Pick out every line holding the string "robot" and copy it.

=== Supplied records ===
**********

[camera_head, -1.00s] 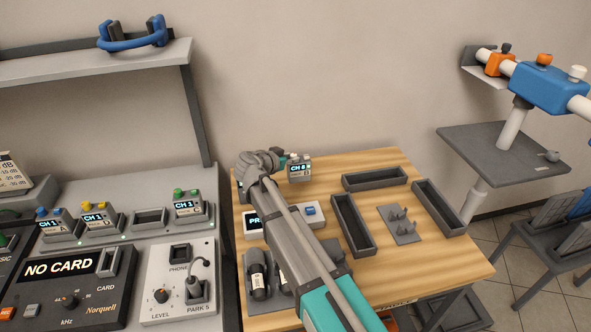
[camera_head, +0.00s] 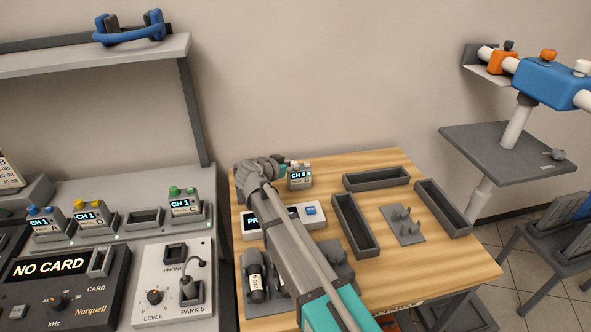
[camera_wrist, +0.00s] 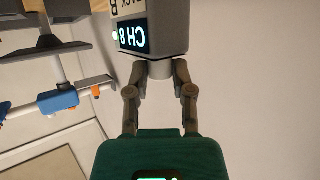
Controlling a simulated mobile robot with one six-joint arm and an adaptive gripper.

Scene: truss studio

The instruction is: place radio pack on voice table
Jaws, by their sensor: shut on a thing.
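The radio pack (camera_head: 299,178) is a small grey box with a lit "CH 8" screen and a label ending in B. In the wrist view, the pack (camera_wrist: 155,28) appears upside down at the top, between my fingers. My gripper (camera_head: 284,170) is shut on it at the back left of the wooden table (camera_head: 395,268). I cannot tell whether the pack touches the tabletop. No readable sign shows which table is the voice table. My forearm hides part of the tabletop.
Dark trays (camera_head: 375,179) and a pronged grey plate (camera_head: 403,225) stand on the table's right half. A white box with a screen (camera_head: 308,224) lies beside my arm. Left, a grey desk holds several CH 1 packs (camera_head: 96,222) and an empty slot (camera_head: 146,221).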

**********

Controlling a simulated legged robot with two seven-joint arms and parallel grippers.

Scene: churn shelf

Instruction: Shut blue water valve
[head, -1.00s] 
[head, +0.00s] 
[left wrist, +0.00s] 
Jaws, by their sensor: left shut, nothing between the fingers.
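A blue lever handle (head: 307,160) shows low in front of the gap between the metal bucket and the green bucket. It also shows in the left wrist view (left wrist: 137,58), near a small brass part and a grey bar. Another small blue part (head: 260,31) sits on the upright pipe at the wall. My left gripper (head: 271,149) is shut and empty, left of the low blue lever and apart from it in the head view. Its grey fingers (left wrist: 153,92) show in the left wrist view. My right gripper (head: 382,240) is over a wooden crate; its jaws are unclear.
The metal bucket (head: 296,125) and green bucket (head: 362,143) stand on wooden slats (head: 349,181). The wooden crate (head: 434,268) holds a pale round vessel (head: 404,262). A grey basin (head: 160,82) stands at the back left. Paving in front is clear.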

**********

=== Answer to this task ===
Controlling a simulated mobile robot with one six-joint arm and an adaptive gripper.
Controlling a simulated legged robot with two seven-joint arms and parallel grippers.

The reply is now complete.